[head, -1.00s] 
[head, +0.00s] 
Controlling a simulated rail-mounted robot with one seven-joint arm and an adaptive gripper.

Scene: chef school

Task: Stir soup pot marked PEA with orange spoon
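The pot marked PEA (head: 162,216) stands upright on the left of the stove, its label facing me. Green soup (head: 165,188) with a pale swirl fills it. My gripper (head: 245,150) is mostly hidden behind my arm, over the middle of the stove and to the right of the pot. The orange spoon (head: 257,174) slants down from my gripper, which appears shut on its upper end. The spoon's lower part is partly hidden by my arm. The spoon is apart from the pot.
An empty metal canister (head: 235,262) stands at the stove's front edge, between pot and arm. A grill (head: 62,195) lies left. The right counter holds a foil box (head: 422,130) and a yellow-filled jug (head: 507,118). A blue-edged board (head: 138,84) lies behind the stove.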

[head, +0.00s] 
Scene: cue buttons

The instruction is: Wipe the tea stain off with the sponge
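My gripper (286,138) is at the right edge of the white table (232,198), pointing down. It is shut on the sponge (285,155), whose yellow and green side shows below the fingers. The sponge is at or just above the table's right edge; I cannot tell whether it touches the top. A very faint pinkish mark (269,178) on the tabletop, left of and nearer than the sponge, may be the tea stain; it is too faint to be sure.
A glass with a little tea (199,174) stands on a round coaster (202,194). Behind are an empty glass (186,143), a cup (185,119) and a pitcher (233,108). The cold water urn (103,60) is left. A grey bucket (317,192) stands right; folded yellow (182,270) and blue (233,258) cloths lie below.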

* * *

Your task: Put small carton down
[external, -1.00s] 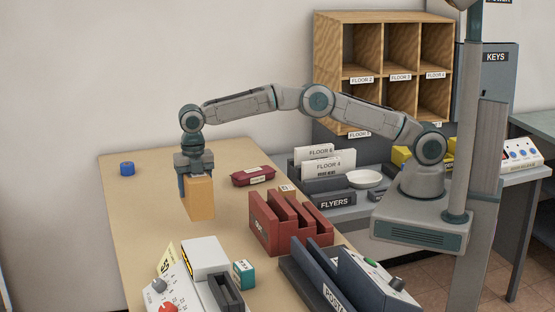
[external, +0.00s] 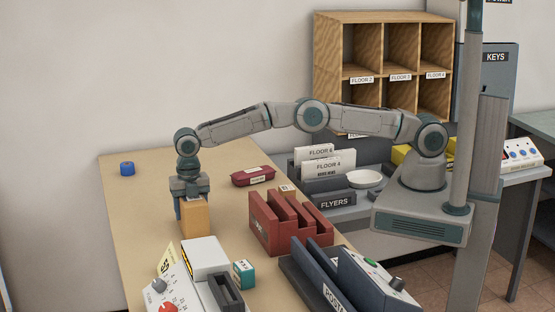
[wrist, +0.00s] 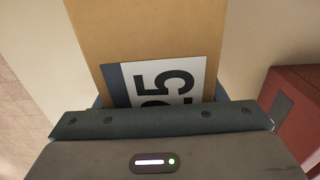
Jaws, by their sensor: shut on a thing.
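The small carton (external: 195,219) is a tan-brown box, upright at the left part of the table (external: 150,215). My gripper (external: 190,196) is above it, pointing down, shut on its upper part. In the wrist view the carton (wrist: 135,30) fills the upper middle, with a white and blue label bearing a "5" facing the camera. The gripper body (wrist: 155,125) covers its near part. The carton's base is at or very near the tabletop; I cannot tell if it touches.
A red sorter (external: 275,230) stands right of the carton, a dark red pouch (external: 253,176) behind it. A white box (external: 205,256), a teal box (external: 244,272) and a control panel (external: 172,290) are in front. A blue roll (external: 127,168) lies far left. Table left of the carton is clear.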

==

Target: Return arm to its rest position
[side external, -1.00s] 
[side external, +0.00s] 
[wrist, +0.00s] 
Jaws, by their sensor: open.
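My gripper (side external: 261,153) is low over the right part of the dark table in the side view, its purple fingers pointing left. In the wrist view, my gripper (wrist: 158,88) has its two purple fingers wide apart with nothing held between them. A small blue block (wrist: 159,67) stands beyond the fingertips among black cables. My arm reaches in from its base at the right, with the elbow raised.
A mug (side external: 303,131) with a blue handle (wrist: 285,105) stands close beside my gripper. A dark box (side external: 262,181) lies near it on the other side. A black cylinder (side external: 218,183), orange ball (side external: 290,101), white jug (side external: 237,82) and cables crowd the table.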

Task description: The answer is the number of lines in the preceding material that hold "Scene"; write that number and nothing else.

Solution for this exercise: 2